Tango com violino: Eduardo Alves da Costa


Reunião do Clic em 19/09/2020

Eduardo Alves da Costa. Tango, com violino. São Paulo: Tordesilhas, 2014.


O livro apresenta, quase como um diário, de alguém que, ao se colocar em uma postura de espectador, descobre que, ainda que como espectador, continua intervindo no real. Não há como fugir da nossa forçada condição de protagonistas. Pelo menos, enquanto por aqui estivermos.

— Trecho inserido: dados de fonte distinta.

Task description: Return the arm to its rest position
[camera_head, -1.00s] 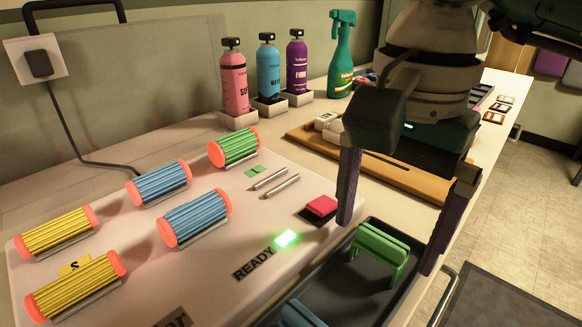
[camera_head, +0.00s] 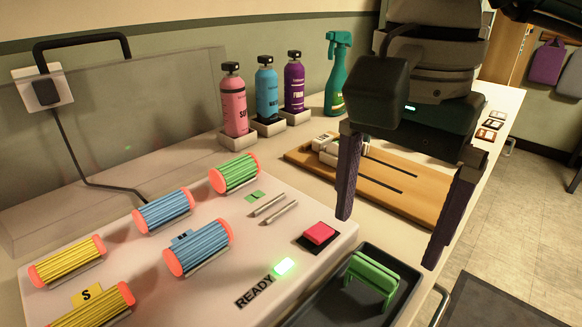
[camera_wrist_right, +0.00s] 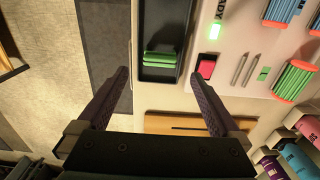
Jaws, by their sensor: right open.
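My right gripper (camera_head: 394,228) hangs over the counter at the right of the head view, its dark fingers wide apart with nothing between them. It also shows open in the right wrist view (camera_wrist_right: 162,92). A dark tray (camera_head: 402,310) with a green clip-like piece (camera_head: 370,283) in it lies below and in front of the fingers. The white board (camera_head: 150,272) to the left holds several yellow, blue and green ribbed rollers with orange ends. Its red button (camera_head: 320,233) is free of the gripper, and the green light by READY (camera_head: 285,267) is lit. My left gripper is not in view.
Pink (camera_head: 234,105), blue (camera_head: 267,95) and purple (camera_head: 294,85) bottles stand in holders at the back. A green spray bottle (camera_head: 337,80) stands near my right arm. A wooden board (camera_head: 400,190) lies behind the fingers. Open floor (camera_head: 530,215) is at the right.

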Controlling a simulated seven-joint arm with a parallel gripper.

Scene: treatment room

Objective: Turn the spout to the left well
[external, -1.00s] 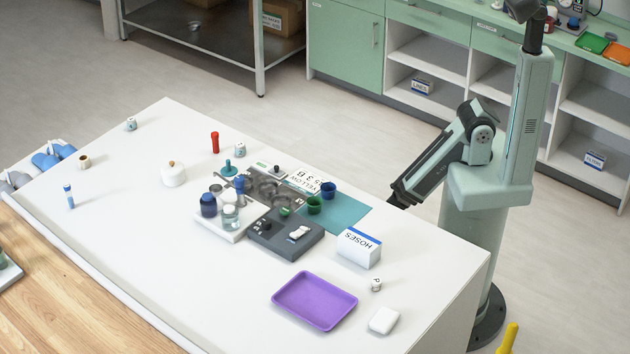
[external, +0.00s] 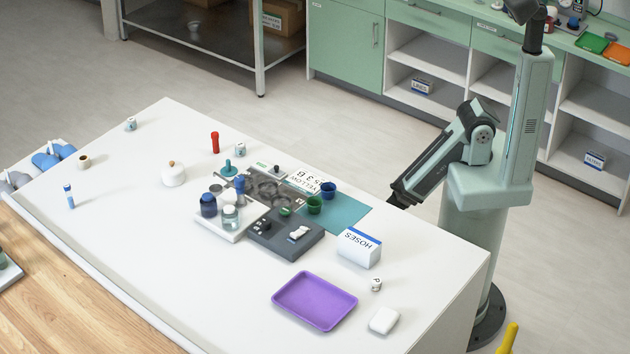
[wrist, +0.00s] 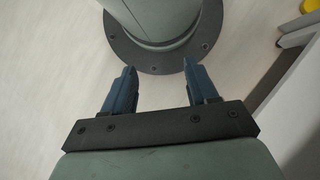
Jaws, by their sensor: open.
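A metallic unit (external: 270,186), apparently the sink with its wells, is set in the white table near the middle in the external view. A blue-topped upright part (external: 239,183) stands at its left side. The spout and the split between the wells are too small and crowded to make out, so I cannot tell which way the spout points. My gripper (wrist: 158,66) is open and empty in the wrist view, over the floor beside my base. In the external view it is hidden behind the table's far right edge, away from the metallic unit.
Close around the unit are bottles on a white tray (external: 232,236), a dark grey device (external: 283,244), a green cup (external: 314,205) and a blue cup (external: 328,190). A HOSES box (external: 359,249) and purple tray (external: 313,301) lie nearer.

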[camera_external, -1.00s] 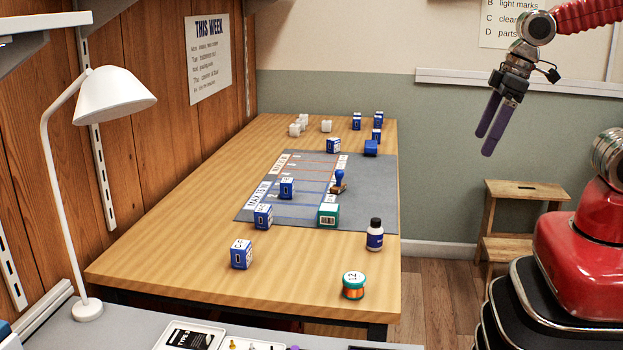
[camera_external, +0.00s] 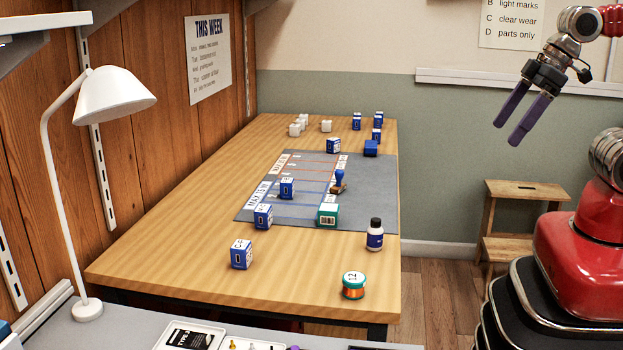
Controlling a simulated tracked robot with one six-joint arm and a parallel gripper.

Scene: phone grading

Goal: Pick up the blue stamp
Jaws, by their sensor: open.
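The blue stamp (camera_external: 339,181) stands on the grey mat (camera_external: 374,205), near the mat's right side. It has a blue knob handle and a brown base. My gripper (camera_external: 516,124) is open and empty, in the air to the right of the table and well above it. Its two purple fingers point down and a little left, with a gap between them. It is far from the stamp and touches nothing.
A teal box (camera_external: 328,215) stands just in front of the stamp. A dark bottle (camera_external: 375,235) and a teal-orange jar (camera_external: 353,286) stand nearer on the wooden table (camera_external: 190,255). Several blue boxes stand around the mat. A wooden step stool (camera_external: 523,190) stands right of the table.

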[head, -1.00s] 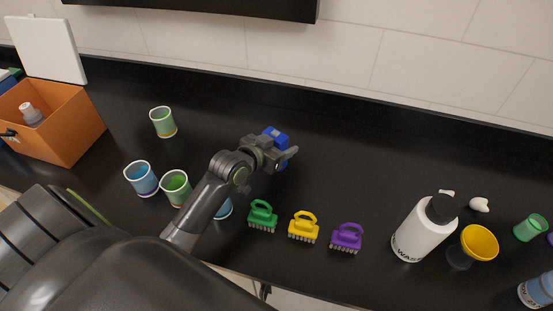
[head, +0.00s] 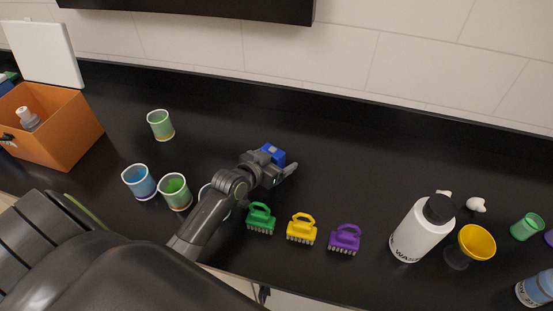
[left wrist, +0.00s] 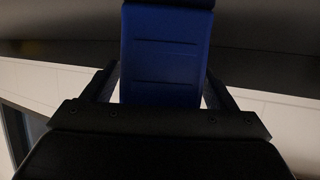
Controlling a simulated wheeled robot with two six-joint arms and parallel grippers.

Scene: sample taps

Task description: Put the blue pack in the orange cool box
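The blue pack (head: 271,152) is at the tip of my left gripper (head: 275,172), over the middle of the black counter. In the left wrist view the blue pack (left wrist: 165,50) stands between the two fingers, which flank it closely on both sides, so the gripper looks shut on it. My gripper hides its lower part in the head view; its height above the counter is hard to tell. The orange cool box (head: 70,137) stands open at the far left with a clear-capped bottle (head: 28,120) inside. My right gripper is not in view.
A green cup (head: 160,125), a blue cup (head: 139,182) and another green cup (head: 175,191) stand between box and gripper; one more is partly behind my arm. Green (head: 261,218), yellow (head: 301,228) and purple (head: 345,239) brushes sit in front. A white panel (head: 45,55) stands behind the box.

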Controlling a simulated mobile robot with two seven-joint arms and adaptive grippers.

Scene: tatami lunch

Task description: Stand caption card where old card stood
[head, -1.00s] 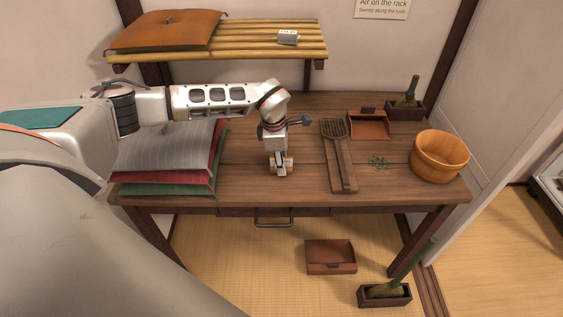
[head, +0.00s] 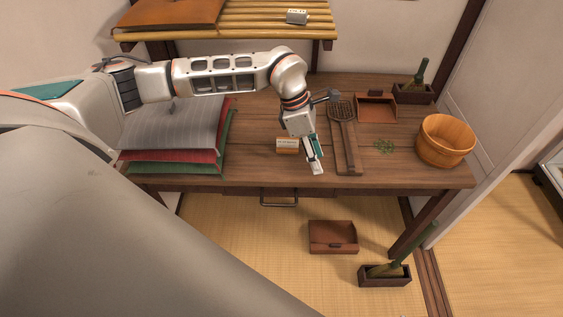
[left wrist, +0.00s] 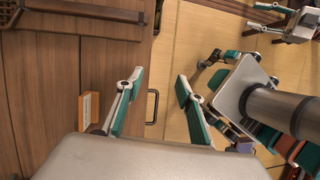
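The caption card (head: 287,145), a small orange-wood block with a white lettered face, rests on the table between the cushions and the wooden scoop. It also shows in the left wrist view (left wrist: 89,108). My left gripper (head: 316,172) is just right of the card, pointing down near the table's front edge, apart from it. Its fingers are spread and empty in the left wrist view (left wrist: 158,90). A grey block with a white label (head: 297,17) sits on the slatted rack. My right gripper (left wrist: 253,16) shows at the wrist view's top right, fingers apart, away from the table.
Stacked cushions (head: 170,135) fill the table's left. A slatted scoop (head: 344,135) lies close right of my gripper; green bits (head: 384,146), a dustpan (head: 376,107) and a wooden tub (head: 445,141) are farther right. The rack (head: 240,27) overhangs the back. A tray (head: 333,237) lies on the floor.

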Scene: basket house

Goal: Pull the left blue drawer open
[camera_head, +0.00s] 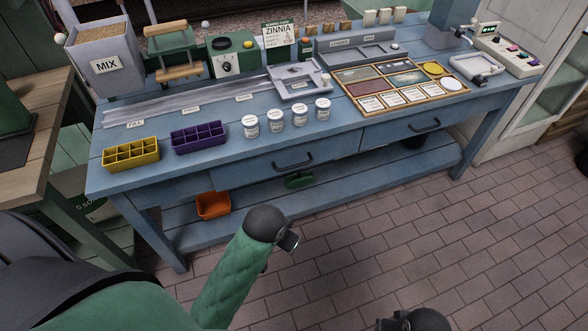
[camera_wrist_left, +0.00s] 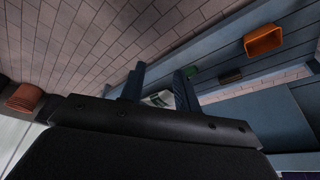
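The blue workbench (camera_head: 330,128) has two drawers in its front. The left blue drawer (camera_head: 245,176) has a dark bar handle (camera_head: 293,163) and looks shut, flush with the bench front. The right drawer (camera_head: 385,136) also looks shut. My left arm, with a green sleeve, is bent in front of the bench, below the left drawer in the head view; its gripper is hidden there. In the left wrist view my left gripper (camera_wrist_left: 160,78) has its two dark fingers apart, with nothing seen held between them. My right gripper is in neither view.
An orange bin (camera_head: 213,205) stands on the bench's lower shelf (camera_head: 340,180); it also shows in the left wrist view (camera_wrist_left: 264,40). A green object (camera_head: 299,180) lies on the shelf. Yellow (camera_head: 131,155) and purple (camera_head: 199,138) trays sit near the top's front edge. The brick floor ahead is clear.

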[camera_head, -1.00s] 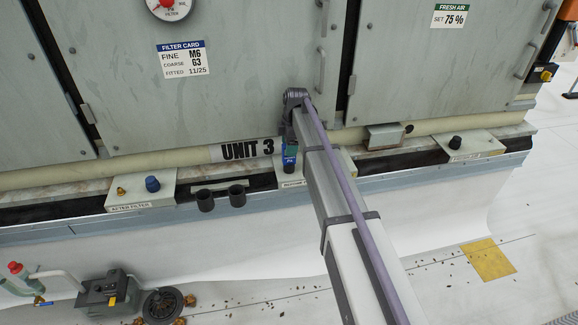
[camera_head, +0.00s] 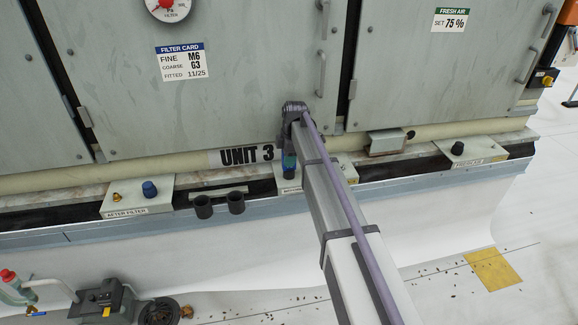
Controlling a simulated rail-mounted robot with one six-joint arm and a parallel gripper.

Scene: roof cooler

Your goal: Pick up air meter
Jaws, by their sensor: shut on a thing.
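The air meter (camera_head: 289,163) is a small dark device with a blue-green face, upright just right of the "UNIT 3" label. My gripper (camera_head: 289,148) is at its upper end and shut on it. My arm comes in from the bottom right and partly hides the fingers. The meter's lower end is in front of the middle ledge plate (camera_head: 318,180); I cannot tell whether it touches the plate.
Two black cup holders (camera_head: 220,204) hang on the front rail to the left. A plate with a black knob (camera_head: 458,148) is at the right. Grey cabinet doors (camera_head: 230,60) stand behind. A pump (camera_head: 105,300) is on the floor.

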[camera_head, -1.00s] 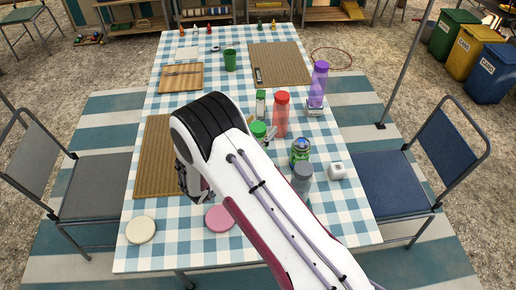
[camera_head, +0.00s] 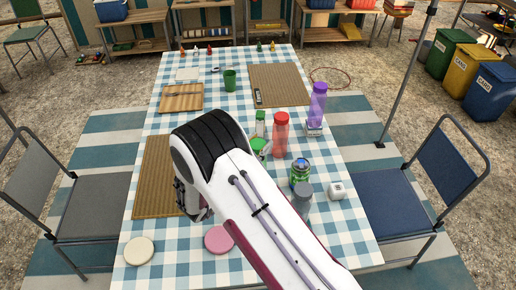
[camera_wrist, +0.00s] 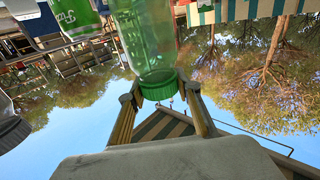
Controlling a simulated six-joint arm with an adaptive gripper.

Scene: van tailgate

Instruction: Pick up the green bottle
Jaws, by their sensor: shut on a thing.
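The green bottle (camera_wrist: 150,40) is translucent with a green screw cap (camera_wrist: 158,88). In the wrist view, which is upside down, its cap end sits between my two fingers, and the body runs away from my gripper (camera_wrist: 157,98). My gripper is shut on the bottle at the cap end. I cannot tell whether the base touches the table.
A red bottle (camera_head: 281,137) stands close right of the green cap. A purple bottle (camera_head: 317,105) stands farther back. A green cup (camera_head: 230,80) is beyond.

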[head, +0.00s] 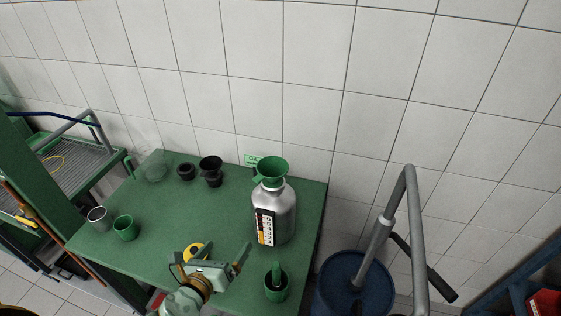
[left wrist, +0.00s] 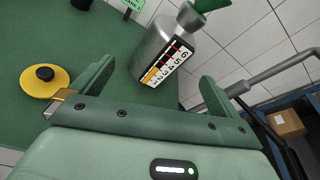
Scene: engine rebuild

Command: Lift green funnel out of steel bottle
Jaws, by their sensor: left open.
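The green funnel (head: 271,170) sits upright in the mouth of the steel bottle (head: 282,215), its cone above the neck. The bottle stands on the right part of the green table and has a numbered label strip. In the left wrist view the bottle (left wrist: 160,45) is at the top centre and only the funnel's lower part (left wrist: 208,5) shows at the top edge. My left gripper (head: 244,262) is open and empty, in front of the bottle and lower than the funnel. In the left wrist view its fingers (left wrist: 155,90) are spread wide, with the bottle beyond them. My right gripper is not in view.
A dark green container (head: 276,286) stands in front of the bottle. A yellow disc (left wrist: 42,83) lies left of my gripper. Cups (head: 125,228) and black funnels (head: 210,165) stand on the left and back of the table (head: 150,262). A blue drum (head: 345,285) with a pump is to the right.

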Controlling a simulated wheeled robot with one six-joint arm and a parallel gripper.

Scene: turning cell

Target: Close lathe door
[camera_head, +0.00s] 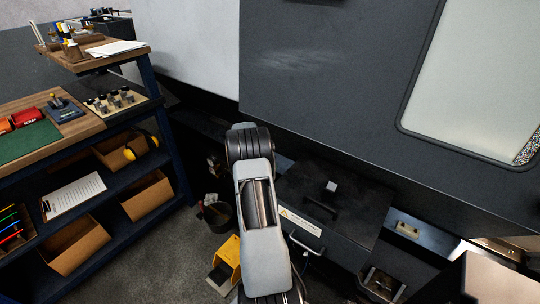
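The lathe door appears to be the large dark grey panel (320,100) filling the upper right, with a pale, round-cornered window (465,85) at its right. Its left edge stands upright beside a light grey housing panel (185,45). A small dark part shows at the top edge; I cannot tell if it is a handle. The door's top and right side are out of frame, so I cannot tell how far open it is. My grey arm rises in front of the lathe at lower centre, left of the window. My gripper is not visible.
A dark lidded box (335,205) with a handle and warning label sits below the panel. A wood-topped shelf unit (65,95) with tools and bins stands at left. A yellow item (226,262) and a dark bucket (218,215) stand beside my arm. Grey floor shows between.

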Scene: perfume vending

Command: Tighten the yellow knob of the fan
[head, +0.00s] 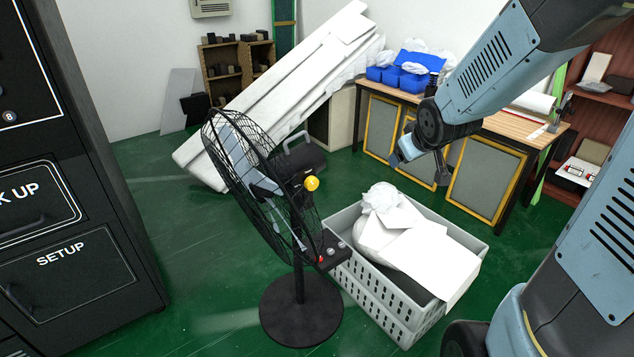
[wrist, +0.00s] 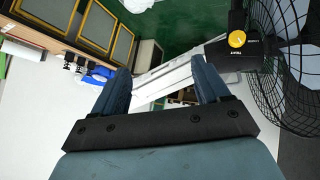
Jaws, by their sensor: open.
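The black pedestal fan (head: 300,285) stands on the green floor in the middle of the head view, its caged head facing left. The round yellow knob (head: 312,183) sits on the back of the fan head. In the wrist view the yellow knob (wrist: 237,39) shows at the upper right, beside the fan's cage (wrist: 285,75), with the picture turned. My gripper (head: 422,168) is to the right of the fan and apart from it. In the wrist view my gripper (wrist: 162,80) is open and empty, and the knob lies outside its fingers, to the right.
A grey crate (head: 360,280) with white packing stands right of the fan's base. A workbench (head: 470,118) with blue bins (head: 402,78) stands behind my gripper. White panels (head: 280,95) lean behind the fan. A black cabinet (head: 75,200) stands at left. Green floor between it and the fan is clear.

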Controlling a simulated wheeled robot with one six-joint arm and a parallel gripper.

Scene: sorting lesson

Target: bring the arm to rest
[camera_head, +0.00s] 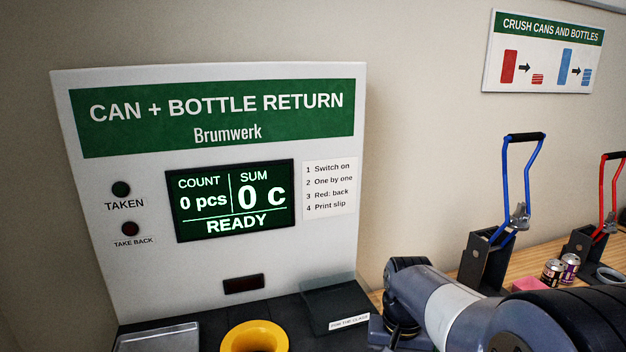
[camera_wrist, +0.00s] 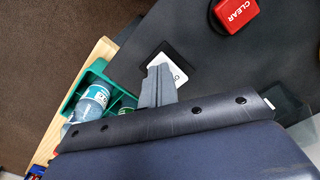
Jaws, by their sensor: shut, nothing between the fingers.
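My gripper (camera_wrist: 158,84) shows in the wrist view with its grey fingers together and nothing between them. It is over a dark counter surface, beside a white label partly hidden behind the fingers. In the head view my arm reaches in from the lower right, in front of the wooden bench; the fingertips cannot be made out there.
The return machine (camera_head: 215,285) shows READY, 0 pcs and 0 c. A yellow ring (camera_head: 228,341) is at its front. Blue-handled (camera_head: 503,190) and red-handled (camera_head: 611,190) crushers and cans (camera_head: 551,271) stand right.

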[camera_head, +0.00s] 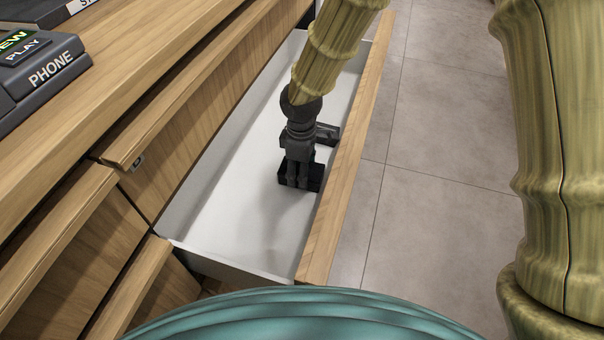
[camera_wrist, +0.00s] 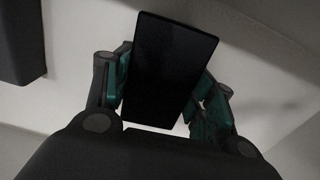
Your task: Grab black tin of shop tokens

Mais do que “sacanagem”, que faz parte da vida, o relato de Abeliano mostra uma capacidade imensa de empatia, de colocar-se no lugar do outro, o que efetivamente, abre as portas pra tanto diálogo (e conquista também, por que não?). Quanto ao breve debate surgido no Clic acerca da esquisitice do nome “Abeliano”, uma das únicas vezes que me lembro de ter visto alguma referencia ao nome no texto, insinuava que, como era um nome iniciado por “Ab”, estava entre os primeiros da lista de chamada na escola, não pelos méritos escolares, mas pelo seu “lugar alfabético de fala”, aproveitando esse tema do “lugar de fala”, que tem se tornado tão intenso nos últimos tempos, e por onde passa, necessariamente, inclusive, os “feminismos” (sim, no plural, porque existem vários), os quais constituem lugares de fala plurais, como também vimos nos breves debates “cliqueanos”. 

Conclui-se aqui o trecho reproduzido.